### Directions for this task:
Write out exactly the lines between the line containing "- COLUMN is" and the line containing "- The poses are", including both of those lines, and nothing more.

### Provided data:

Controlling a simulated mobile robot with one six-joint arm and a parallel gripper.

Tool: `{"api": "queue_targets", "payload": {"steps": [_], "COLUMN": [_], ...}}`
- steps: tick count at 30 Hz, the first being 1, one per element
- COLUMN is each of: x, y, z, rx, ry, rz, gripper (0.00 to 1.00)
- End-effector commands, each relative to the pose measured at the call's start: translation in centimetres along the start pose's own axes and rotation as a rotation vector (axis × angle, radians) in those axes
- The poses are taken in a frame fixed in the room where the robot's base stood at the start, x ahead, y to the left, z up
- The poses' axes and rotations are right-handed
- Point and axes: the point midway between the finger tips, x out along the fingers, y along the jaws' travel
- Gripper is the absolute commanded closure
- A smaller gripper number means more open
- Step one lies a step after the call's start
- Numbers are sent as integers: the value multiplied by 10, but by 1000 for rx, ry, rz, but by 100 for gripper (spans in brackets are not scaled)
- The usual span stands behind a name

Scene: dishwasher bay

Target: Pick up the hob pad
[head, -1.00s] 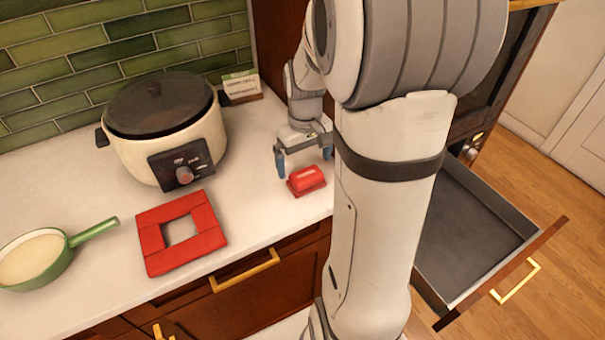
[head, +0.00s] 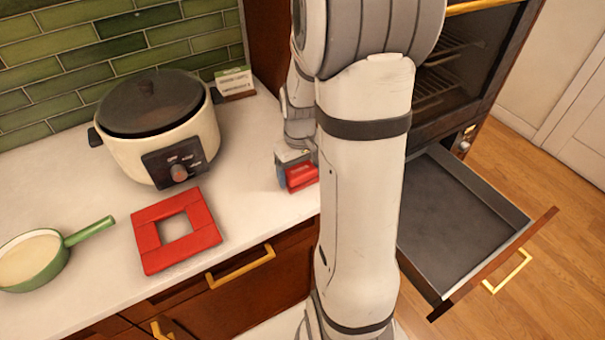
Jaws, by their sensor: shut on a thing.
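The small red block, which looks like the hob pad (head: 303,176), is on the white counter near its front edge. My gripper (head: 296,175) is over it, with its jaws shut on the pad. One blue finger shows at the pad's left side. The other finger is hidden behind my arm or the pad. I cannot tell whether the pad still touches the counter.
A red square frame (head: 150,245) lies left on the counter. A cream cooker (head: 135,160), a green pan (head: 45,272) and a small box (head: 235,83) stand around it. An open, empty drawer (head: 450,225) juts out at right, below an oven (head: 450,80).

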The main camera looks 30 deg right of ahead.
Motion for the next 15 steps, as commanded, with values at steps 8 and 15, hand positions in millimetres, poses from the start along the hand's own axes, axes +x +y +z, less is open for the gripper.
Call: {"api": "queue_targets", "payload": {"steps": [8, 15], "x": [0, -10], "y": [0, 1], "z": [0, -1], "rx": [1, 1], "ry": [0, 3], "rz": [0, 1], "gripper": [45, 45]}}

### Reply:
- COLUMN is each of: x, y, z, rx, ry, rz, gripper (0.00 to 1.00)
- End-effector commands, each relative to the pose measured at the call's start: translation in centimetres along the start pose's own axes and rotation as a rotation vector (axis × angle, radians) in those axes
- The poses are taken in a frame fixed in the room where the robot's base stood at the start, x ahead, y to the left, z up

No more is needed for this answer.